Préoccupés des agitations dans leur pays et par l’aide apportée à leurs alliés syriens dans la guerre civile, les Iraniens ne s’intéressent pas à une guerre totale avec Israël, présume Tzuriel. « Ils ont voulu montrer leurs muscles », a-t-il commenté.
« Mais ils veulent lentement mais sûrement empiéter sur notre souveraineté et que nous nous habituions – et les autres aussi – à les voir agir ainsi. Puis, un jour, vous ouvrez l’oeil et vous vous rendez compte que vous avez en Syrie la même situation que celle qu’il y a au Liban, avec un Hezbollah qui s’est implanté militairement avec pour seul objectif d’attaquer Israël. C’est exactement pour cela que nous avons réagi ainsi hier, pour dire : Non, cette approche graduelle ne fonctionnera pas ici – même si cela signifie que notre réponse doit être forte ».
Malgré les représailles sévères contre des cibles iraniennes en Syrie, il est probable que Téhéran « fera des choses similaires à l’avenir, » a-t-il dit.
Et même après avoir perdu un F-16, Israël continuera à agir à chaque fois que l’Iran tentera de trafiquer des armes ou de s’ancrer militairement en Syrie, a-t-il averti. « Mon sentiment est qu’Israël n’abaissera pas ses standards à cet égard. A chaque fois qu’il y aura une tentative de franchir l’une des quatre lignes rouges, Israël fera ce que le pays a déjà fait et ce qu’il doit faire ».

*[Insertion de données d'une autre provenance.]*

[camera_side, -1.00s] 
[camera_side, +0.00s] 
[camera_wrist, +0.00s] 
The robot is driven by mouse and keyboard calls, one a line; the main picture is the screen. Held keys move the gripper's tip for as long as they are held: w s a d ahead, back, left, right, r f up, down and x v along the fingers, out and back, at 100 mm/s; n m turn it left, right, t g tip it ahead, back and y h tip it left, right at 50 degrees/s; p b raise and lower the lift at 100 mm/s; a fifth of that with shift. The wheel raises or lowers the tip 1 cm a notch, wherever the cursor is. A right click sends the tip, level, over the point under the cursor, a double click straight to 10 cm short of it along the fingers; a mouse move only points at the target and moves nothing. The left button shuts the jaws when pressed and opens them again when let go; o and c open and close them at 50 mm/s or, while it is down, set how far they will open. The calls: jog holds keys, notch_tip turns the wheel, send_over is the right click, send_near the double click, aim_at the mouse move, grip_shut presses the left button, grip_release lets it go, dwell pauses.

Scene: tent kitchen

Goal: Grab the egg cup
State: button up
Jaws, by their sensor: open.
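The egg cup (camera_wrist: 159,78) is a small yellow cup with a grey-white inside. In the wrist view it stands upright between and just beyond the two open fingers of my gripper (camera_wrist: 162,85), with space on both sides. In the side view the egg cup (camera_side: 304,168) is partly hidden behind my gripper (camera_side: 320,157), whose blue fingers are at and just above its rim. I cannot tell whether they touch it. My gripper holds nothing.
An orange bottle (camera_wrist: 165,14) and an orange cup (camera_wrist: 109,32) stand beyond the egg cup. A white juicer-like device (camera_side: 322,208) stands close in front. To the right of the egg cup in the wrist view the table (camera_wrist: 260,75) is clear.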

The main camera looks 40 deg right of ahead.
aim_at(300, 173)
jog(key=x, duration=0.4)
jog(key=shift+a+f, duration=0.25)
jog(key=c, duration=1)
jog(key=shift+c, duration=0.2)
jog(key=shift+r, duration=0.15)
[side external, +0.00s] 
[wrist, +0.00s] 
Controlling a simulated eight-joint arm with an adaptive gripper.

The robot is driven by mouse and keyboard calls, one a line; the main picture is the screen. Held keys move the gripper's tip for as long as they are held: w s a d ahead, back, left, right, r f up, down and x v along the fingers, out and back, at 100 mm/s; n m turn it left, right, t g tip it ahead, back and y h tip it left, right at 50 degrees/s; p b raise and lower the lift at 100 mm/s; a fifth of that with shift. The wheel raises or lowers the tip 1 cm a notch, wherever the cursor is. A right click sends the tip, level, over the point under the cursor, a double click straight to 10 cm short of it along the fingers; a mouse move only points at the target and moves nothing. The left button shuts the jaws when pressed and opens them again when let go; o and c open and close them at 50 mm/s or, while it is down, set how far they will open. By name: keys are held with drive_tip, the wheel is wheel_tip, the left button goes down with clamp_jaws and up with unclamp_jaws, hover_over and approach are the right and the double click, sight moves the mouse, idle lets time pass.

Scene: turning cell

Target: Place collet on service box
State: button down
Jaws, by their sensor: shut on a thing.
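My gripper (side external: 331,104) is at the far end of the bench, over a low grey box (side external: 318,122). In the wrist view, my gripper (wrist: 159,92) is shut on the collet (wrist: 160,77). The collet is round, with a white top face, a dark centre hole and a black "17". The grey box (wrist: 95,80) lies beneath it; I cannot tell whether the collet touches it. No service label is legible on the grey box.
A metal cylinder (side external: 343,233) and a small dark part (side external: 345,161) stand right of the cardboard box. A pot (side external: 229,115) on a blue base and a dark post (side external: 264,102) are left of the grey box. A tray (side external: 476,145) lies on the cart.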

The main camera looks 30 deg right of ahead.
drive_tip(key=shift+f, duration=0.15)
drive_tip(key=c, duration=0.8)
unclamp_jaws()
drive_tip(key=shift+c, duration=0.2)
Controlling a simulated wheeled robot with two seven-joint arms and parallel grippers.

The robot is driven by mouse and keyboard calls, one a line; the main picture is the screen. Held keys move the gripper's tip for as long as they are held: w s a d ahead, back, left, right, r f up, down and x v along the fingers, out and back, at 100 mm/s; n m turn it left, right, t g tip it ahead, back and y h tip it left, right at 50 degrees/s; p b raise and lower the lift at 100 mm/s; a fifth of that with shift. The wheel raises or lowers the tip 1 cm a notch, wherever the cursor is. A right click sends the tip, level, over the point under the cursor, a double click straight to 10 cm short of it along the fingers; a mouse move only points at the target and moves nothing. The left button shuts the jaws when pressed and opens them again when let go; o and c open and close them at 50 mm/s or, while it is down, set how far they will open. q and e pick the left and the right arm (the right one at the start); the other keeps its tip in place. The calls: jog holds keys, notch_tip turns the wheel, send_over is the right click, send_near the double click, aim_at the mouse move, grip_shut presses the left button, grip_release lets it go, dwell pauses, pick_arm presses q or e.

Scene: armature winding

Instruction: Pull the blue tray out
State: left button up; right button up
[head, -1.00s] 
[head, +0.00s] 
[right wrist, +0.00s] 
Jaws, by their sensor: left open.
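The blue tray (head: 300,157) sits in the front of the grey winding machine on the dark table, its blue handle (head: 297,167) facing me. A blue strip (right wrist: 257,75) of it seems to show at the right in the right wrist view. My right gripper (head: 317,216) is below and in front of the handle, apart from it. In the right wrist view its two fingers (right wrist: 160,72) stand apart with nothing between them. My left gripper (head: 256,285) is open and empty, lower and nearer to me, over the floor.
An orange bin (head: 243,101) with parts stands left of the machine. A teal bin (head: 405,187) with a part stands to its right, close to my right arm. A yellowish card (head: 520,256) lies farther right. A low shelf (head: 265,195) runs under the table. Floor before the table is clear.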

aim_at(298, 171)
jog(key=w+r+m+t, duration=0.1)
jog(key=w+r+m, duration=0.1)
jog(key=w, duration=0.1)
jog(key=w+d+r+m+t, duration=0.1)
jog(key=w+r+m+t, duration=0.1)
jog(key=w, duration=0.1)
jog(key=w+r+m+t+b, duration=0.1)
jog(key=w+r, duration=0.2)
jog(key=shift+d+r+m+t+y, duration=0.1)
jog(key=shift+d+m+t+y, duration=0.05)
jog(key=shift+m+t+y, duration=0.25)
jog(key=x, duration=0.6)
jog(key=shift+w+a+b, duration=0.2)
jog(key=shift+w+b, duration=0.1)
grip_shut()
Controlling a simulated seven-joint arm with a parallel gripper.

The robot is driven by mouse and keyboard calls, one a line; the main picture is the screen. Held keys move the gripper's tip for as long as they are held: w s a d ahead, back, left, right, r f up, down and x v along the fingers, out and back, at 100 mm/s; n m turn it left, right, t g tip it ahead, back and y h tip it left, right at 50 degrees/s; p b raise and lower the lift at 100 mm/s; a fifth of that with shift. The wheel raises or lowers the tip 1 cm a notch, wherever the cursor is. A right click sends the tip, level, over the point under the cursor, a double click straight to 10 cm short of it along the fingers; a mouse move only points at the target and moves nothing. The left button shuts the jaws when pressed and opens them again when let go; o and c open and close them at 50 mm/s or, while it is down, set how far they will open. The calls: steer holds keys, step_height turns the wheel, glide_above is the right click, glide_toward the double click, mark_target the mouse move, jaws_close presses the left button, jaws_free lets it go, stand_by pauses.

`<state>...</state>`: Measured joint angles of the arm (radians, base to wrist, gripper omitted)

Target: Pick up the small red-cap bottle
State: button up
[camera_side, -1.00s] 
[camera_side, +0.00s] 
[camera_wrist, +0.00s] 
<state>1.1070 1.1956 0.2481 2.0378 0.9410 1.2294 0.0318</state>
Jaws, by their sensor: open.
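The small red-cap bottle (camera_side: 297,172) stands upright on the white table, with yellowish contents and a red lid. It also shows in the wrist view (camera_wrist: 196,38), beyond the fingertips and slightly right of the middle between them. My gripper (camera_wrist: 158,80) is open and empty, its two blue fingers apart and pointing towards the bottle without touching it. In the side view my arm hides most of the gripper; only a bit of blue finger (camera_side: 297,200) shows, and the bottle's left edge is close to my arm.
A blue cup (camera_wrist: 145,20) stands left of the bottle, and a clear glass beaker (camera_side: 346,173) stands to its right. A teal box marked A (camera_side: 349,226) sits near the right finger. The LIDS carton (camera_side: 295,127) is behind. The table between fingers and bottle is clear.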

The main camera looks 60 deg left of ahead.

Les quatre lignes rouges de l’Etat juif sont le transfert d’armes avancées depuis l’Iran vers la Syrie ou le Liban, les brèches dans la souveraineté israélienne, les tentatives iraniennes d’établir des bases militaires en Syrie et la construction par l’Iran d’une usine locale de fabrication de missiles au Liban, a-t-il expliqué.
« Israël ne se départira pas de ces lignes rouges », a ajouté Tzuriel. « Nous ne nous laisserons pas affecter par les événements de samedi ».